Shape TypePython TypeStrategy
numberfloatDirect copy
intintDirect copy
boolboolDirect copy
stringstrUTF-8 via MessagePack
noneNoneSentinel
Vec<T>list[T]Recursive element marshaling
DataTablepd.DataFramePlanned: Arrow IPC zero-copy bridge (not yet implemented; see DataTable Bridge)
Option<T>Optional[T]None or marshaled value
Struct typesTypedDictSchema-driven field mapping (runtime path validates dicts against the declared object type; .pyi stub generation emits TypedDict declarations for editor support)
HashMap<K,V>dict[K,V]Recursive key/value marshaling
Python TypeShape TypeStrategy
floatnumberDirect copy
intint (i64) or numberRange check (Python int outside i64 range → number)
strstringUTF-8 via MessagePack
boolboolDirect copy
NonenoneSentinel
listVecRecursive, element type from return annotation
dictStruct typeSchema-guided: validates keys, constructs TypedObject
pd.DataFrameDataTablePlanned: Arrow IPC zero-copy bridge (not yet implemented; see DataTable Bridge)
np.ndarray (1D)Vec<number>Marshalled via .tolist() — numpy arrays are converted to Python lists first, then to Vec<number> (not zero-copy)

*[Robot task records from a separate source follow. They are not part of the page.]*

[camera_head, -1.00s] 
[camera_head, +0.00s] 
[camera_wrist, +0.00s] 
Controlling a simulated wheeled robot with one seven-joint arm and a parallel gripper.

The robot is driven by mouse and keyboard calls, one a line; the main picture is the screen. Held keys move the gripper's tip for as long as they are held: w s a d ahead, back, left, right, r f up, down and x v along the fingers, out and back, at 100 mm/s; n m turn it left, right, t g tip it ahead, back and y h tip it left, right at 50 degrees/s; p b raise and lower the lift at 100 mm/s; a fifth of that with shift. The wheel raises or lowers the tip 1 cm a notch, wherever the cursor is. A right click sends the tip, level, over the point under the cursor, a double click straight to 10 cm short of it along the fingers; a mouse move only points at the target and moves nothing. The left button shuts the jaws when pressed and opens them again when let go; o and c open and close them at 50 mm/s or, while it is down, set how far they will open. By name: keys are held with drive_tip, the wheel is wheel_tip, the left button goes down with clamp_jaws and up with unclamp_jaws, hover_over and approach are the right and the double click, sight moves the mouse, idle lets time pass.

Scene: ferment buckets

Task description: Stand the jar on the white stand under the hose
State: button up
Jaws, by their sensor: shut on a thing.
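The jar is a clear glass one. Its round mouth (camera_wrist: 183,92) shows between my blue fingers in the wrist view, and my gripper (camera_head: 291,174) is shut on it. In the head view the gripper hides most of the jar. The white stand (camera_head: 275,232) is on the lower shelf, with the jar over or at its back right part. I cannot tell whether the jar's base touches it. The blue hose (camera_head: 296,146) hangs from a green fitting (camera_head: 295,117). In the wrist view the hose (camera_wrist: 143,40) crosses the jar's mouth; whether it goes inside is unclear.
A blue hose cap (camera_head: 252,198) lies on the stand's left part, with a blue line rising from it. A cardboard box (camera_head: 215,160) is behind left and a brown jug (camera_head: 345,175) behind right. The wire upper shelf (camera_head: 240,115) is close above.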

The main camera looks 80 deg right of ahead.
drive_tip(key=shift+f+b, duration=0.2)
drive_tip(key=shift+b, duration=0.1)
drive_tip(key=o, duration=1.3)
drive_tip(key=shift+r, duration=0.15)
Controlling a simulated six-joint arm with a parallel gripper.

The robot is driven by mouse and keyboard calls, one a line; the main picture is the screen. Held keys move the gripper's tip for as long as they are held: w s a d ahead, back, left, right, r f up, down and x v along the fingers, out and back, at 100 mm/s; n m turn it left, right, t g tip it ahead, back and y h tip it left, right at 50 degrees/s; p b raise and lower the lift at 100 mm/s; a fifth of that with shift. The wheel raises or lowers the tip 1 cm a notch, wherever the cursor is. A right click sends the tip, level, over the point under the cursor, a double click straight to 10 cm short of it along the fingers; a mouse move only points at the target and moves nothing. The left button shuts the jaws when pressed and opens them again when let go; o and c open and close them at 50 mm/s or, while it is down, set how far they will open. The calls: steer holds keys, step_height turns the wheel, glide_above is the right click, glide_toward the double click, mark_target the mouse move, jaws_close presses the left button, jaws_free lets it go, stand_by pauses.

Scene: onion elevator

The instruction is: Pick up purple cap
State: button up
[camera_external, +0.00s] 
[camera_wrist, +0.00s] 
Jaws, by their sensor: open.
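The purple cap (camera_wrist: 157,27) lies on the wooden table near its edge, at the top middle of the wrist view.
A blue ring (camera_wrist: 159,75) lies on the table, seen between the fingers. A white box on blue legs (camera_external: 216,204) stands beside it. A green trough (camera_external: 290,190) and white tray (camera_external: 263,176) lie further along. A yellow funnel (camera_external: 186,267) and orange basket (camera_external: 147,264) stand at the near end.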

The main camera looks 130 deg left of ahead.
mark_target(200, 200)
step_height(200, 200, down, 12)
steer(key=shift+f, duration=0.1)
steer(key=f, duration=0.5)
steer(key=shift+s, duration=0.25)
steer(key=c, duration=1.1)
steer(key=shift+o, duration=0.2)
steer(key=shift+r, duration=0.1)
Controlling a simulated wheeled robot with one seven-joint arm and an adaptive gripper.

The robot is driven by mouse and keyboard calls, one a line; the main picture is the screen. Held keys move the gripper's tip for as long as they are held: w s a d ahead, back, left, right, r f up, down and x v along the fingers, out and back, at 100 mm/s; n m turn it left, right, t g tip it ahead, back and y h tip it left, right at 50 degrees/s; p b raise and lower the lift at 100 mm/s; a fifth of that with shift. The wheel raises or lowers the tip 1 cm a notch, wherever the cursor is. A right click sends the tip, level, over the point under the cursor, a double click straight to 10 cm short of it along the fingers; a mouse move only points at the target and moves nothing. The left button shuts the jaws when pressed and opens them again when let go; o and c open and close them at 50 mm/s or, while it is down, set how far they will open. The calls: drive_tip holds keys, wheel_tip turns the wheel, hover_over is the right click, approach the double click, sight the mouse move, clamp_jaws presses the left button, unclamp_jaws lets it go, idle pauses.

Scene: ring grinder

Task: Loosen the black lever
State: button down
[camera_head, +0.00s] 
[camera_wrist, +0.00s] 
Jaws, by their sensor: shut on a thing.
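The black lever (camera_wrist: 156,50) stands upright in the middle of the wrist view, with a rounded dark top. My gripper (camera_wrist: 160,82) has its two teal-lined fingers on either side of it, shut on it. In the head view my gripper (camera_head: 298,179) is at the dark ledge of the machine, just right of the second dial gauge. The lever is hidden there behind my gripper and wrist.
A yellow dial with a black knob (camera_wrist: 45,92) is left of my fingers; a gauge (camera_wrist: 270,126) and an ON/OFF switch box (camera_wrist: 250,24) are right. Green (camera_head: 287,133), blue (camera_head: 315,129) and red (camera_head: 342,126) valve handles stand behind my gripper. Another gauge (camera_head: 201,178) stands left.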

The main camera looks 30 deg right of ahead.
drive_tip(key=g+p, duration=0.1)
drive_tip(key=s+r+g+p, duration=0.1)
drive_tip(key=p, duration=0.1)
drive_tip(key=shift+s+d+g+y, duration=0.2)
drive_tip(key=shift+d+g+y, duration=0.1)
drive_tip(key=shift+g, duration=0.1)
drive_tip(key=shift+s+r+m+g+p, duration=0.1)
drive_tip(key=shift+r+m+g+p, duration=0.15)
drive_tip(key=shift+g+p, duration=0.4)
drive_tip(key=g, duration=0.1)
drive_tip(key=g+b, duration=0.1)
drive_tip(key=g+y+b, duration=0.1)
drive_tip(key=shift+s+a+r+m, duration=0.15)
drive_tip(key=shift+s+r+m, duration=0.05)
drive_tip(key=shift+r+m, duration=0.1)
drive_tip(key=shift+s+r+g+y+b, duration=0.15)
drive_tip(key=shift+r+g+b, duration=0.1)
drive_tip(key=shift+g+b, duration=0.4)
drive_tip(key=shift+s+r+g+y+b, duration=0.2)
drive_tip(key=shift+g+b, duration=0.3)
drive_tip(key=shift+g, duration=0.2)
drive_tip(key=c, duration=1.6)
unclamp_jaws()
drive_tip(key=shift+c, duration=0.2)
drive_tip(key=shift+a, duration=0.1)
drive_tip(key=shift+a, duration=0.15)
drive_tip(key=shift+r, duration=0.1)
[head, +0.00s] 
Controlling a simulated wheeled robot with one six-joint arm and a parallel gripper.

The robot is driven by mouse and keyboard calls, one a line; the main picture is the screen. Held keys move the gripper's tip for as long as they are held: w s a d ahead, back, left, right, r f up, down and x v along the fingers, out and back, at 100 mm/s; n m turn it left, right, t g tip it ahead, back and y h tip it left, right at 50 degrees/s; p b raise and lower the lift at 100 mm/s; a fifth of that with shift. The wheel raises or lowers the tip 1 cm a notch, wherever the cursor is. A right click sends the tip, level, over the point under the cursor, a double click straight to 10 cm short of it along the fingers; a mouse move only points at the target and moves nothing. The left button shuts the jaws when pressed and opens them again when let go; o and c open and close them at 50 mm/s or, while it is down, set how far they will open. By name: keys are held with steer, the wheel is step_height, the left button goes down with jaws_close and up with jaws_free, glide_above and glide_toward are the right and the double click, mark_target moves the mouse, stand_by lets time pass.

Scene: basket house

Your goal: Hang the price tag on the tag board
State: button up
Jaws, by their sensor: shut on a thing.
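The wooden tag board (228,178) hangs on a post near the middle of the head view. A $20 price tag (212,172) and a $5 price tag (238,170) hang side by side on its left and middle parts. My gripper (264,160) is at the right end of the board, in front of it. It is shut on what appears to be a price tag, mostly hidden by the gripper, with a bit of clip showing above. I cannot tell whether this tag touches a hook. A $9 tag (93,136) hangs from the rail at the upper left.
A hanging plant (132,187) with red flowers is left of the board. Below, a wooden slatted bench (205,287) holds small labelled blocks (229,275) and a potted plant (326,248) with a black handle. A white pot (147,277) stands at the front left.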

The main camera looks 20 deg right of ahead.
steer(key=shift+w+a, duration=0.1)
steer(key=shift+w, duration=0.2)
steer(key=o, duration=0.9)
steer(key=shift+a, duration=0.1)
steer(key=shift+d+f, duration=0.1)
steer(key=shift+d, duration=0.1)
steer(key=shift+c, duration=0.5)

Closures and function objects cannot cross the language boundary (compile-time error).

Type annotations on parameters and return values serve double duty: Shape uses them for its own type checking, and the language runtime uses them to generate typed stubs for the child language server.

type Measurement {
timestamp: string,
value: number,
sensor_id: string,
}
fn python outlier_ratio(readings: Vec<Measurement>, z_threshold: number) -> Result<number> {
values = [r['value'] for r in readings]
mean = sum(values) / len(values)
std = (sum((v - mean) ** 2 for v in values) / len(values)) ** 0.5
outliers = [v for v in values if abs(v - mean) > z_threshold * std]
return len(outliers) / len(values)
}

Shape struct types like Measurement are exported as Python TypedDict classes, so r['value'] autocompletes in your editor.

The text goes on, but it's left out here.